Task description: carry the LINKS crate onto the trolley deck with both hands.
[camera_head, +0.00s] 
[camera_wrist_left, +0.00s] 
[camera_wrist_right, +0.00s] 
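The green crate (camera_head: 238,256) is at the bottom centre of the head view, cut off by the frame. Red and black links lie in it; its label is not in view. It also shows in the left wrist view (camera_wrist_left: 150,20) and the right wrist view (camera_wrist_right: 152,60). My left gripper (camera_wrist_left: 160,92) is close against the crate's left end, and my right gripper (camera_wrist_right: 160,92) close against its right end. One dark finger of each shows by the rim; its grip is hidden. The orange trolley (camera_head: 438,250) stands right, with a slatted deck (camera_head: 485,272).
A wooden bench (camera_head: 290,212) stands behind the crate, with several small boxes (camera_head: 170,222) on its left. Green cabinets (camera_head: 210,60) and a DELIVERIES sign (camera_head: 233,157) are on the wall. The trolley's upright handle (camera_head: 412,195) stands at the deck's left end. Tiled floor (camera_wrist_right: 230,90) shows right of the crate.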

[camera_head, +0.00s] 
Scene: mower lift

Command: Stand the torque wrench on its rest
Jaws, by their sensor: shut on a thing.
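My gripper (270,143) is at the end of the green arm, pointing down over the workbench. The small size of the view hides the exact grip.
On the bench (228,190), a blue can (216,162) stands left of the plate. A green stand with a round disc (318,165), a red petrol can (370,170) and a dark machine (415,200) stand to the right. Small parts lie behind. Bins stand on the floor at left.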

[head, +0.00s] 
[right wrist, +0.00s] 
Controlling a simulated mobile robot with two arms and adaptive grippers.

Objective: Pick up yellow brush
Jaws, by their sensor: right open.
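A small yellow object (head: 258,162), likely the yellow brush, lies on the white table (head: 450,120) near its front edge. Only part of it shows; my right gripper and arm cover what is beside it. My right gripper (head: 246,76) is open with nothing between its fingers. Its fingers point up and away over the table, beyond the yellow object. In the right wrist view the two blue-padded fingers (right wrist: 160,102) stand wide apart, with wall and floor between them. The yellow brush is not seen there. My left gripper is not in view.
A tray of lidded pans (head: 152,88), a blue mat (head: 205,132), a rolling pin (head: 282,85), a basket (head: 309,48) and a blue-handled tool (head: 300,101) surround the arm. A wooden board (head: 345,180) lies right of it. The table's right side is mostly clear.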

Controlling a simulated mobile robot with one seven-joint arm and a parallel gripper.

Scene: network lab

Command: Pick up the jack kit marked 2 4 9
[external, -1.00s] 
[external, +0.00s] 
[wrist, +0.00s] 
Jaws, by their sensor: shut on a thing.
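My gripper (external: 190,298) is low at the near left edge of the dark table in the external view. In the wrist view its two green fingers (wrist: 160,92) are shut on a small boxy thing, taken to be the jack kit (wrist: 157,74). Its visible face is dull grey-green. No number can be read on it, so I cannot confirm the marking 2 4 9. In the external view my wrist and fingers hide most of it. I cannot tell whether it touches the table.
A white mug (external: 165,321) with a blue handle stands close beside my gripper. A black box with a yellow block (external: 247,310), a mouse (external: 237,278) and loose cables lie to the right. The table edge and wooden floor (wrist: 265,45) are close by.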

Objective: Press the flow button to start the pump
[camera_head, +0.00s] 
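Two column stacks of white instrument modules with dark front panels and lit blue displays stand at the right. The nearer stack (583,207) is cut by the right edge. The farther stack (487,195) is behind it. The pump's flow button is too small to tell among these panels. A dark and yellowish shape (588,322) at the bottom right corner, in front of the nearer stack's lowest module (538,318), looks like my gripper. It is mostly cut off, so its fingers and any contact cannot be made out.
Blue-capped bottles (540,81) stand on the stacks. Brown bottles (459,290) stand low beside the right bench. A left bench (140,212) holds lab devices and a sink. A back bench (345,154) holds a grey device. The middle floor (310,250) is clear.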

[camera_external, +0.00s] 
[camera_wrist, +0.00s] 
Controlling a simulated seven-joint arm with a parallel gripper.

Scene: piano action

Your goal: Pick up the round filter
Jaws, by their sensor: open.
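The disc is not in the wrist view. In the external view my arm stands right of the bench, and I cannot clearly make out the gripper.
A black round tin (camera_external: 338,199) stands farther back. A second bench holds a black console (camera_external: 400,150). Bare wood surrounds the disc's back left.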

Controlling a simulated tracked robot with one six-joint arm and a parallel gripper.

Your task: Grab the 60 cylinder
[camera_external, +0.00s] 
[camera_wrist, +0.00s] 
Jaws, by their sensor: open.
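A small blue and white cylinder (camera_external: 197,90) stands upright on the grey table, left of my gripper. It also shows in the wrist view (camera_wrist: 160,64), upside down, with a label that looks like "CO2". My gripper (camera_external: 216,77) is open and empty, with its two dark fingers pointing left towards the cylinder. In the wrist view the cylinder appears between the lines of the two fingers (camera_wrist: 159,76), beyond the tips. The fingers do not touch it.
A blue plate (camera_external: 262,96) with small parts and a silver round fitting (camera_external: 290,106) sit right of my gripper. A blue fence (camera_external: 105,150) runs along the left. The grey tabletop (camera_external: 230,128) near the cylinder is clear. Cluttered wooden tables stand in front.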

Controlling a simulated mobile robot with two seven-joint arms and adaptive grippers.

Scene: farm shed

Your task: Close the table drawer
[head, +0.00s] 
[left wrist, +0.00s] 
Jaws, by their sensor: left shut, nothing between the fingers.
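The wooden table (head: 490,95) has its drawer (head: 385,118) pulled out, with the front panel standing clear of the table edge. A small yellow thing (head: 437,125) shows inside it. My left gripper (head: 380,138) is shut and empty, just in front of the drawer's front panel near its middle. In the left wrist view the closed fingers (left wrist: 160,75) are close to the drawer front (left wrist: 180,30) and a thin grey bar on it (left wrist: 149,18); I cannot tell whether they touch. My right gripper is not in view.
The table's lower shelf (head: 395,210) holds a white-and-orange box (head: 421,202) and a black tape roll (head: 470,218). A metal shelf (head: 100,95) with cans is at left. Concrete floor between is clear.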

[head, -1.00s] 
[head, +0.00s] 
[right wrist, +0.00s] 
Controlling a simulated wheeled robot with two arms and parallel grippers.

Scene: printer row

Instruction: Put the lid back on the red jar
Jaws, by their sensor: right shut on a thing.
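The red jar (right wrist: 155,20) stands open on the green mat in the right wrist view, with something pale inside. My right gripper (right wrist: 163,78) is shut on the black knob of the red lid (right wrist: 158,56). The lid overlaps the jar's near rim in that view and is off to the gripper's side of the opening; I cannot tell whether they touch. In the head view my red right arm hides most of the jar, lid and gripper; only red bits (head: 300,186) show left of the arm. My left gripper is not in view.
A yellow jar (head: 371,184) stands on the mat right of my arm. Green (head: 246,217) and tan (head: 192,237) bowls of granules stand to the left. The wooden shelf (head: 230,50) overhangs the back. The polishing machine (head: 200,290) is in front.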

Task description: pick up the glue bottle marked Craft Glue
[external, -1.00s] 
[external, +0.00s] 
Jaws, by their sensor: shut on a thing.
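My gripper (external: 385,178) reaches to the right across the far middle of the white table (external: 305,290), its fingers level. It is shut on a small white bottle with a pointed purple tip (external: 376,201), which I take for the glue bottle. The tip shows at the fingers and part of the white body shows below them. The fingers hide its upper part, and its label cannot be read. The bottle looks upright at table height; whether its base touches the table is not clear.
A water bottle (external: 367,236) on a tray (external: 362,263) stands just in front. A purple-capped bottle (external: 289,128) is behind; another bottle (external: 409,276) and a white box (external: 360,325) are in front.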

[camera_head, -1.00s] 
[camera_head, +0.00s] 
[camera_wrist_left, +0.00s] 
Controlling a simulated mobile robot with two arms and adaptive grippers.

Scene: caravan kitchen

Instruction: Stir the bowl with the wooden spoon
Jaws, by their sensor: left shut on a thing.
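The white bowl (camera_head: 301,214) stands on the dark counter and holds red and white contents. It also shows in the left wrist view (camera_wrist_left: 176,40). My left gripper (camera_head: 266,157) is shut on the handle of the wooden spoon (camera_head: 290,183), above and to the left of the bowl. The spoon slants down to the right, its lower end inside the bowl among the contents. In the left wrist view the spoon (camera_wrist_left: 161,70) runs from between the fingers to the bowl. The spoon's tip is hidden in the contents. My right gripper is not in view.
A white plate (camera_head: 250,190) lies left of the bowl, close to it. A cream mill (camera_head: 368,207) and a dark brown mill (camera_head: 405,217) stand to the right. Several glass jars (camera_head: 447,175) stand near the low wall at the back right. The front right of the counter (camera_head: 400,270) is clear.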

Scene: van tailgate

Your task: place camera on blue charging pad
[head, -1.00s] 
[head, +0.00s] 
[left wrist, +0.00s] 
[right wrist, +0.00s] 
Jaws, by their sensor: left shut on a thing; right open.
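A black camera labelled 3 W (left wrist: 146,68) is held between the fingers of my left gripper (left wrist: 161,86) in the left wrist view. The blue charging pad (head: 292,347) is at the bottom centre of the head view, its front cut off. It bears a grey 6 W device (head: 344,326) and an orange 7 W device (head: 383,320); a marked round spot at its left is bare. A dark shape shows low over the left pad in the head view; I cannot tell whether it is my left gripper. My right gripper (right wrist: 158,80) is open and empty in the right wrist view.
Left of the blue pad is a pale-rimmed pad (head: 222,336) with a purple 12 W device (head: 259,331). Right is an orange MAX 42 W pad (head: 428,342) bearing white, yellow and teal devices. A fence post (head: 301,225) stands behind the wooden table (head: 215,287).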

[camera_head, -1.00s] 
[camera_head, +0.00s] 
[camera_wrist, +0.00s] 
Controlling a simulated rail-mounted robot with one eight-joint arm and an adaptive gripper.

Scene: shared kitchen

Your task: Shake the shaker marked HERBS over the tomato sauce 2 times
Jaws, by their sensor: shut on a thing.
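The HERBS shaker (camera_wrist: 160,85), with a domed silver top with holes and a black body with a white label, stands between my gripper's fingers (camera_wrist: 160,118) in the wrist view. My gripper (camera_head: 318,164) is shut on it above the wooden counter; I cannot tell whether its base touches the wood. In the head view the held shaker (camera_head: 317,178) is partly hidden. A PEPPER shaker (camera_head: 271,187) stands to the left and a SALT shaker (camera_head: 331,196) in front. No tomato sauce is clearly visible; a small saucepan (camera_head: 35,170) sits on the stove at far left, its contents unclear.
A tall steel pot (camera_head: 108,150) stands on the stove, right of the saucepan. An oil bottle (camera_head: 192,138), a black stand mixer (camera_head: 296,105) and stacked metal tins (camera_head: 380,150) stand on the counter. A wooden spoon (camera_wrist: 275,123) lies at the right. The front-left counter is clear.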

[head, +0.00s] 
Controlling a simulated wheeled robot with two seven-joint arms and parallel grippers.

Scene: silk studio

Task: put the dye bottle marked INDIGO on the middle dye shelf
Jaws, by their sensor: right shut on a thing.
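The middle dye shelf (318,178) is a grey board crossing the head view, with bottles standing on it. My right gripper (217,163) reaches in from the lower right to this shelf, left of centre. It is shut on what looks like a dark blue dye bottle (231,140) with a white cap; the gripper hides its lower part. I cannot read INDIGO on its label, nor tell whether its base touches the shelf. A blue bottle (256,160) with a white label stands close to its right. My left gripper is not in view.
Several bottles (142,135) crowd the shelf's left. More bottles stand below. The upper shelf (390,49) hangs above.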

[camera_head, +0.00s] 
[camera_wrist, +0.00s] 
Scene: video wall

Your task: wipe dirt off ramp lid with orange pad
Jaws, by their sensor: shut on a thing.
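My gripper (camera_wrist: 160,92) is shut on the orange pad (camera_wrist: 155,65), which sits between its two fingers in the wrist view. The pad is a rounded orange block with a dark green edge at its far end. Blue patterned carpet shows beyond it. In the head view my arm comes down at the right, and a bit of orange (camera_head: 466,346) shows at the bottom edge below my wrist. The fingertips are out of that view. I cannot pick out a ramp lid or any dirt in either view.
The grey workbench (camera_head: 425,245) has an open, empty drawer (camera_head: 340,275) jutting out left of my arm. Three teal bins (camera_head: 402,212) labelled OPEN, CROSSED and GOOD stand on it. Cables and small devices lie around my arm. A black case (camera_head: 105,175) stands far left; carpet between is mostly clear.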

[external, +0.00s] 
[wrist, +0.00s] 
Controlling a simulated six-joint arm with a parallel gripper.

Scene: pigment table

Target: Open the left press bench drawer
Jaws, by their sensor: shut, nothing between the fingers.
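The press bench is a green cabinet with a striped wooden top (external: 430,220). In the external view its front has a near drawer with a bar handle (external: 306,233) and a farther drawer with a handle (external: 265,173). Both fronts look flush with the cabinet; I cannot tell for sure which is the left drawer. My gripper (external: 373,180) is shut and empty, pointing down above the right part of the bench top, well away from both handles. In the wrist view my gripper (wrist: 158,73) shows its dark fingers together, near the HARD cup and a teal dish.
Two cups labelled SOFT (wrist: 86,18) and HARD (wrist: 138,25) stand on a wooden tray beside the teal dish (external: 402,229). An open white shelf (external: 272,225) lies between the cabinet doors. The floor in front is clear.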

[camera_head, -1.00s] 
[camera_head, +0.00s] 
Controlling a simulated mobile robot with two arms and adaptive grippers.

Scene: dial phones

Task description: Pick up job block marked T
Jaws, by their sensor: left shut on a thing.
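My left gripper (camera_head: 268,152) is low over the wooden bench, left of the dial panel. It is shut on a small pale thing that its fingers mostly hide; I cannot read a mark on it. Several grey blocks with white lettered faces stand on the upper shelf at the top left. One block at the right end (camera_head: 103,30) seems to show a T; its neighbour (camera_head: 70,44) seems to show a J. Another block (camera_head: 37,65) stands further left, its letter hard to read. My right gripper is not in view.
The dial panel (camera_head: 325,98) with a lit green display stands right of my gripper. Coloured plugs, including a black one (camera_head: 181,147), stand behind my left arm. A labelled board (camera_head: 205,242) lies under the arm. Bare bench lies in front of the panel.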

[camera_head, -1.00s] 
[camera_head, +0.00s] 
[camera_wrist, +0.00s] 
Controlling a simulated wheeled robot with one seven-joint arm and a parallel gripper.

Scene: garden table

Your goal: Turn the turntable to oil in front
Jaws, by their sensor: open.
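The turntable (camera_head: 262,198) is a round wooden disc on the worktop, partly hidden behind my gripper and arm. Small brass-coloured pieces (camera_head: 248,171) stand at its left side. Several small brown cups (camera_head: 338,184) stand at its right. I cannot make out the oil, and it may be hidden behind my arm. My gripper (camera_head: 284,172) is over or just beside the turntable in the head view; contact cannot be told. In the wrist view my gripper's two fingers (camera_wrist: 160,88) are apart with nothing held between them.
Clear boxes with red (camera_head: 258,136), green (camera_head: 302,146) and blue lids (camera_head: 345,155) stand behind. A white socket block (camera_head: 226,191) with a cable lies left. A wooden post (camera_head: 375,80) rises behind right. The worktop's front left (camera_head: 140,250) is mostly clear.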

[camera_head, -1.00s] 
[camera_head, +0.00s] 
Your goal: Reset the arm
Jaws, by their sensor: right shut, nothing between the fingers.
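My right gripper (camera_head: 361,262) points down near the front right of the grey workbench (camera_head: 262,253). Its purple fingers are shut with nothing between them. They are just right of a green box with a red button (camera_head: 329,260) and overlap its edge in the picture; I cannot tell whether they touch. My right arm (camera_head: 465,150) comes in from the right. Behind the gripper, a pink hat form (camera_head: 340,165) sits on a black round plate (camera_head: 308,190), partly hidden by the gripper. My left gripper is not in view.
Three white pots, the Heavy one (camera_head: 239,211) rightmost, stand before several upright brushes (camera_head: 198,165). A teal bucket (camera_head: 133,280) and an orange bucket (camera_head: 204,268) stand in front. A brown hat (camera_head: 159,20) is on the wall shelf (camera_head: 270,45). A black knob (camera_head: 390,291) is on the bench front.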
-----
## WHAT NEEDS TO BE DONE:
Extract, from the listing above, every line where the string "simulated" occurs.

## ANSWER FOR THIS EXERCISE:
Controlling a simulated mobile robot with two arms and adaptive grippers.
Controlling a simulated mobile robot with one seven-joint arm and a parallel gripper.
Controlling a simulated seven-joint arm with a parallel gripper.
Controlling a simulated tracked robot with one six-joint arm and a parallel gripper.
Controlling a simulated mobile robot with two seven-joint arms and adaptive grippers.
Controlling a simulated wheeled robot with two arms and parallel grippers.
Controlling a simulated mobile robot with two arms and adaptive grippers.
Controlling a simulated rail-mounted robot with one eight-joint arm and an adaptive gripper.
Controlling a simulated wheeled robot with two seven-joint arms and parallel grippers.
Controlling a simulated six-joint arm with a parallel gripper.
Controlling a simulated mobile robot with two arms and adaptive grippers.
Controlling a simulated wheeled robot with one seven-joint arm and a parallel gripper.

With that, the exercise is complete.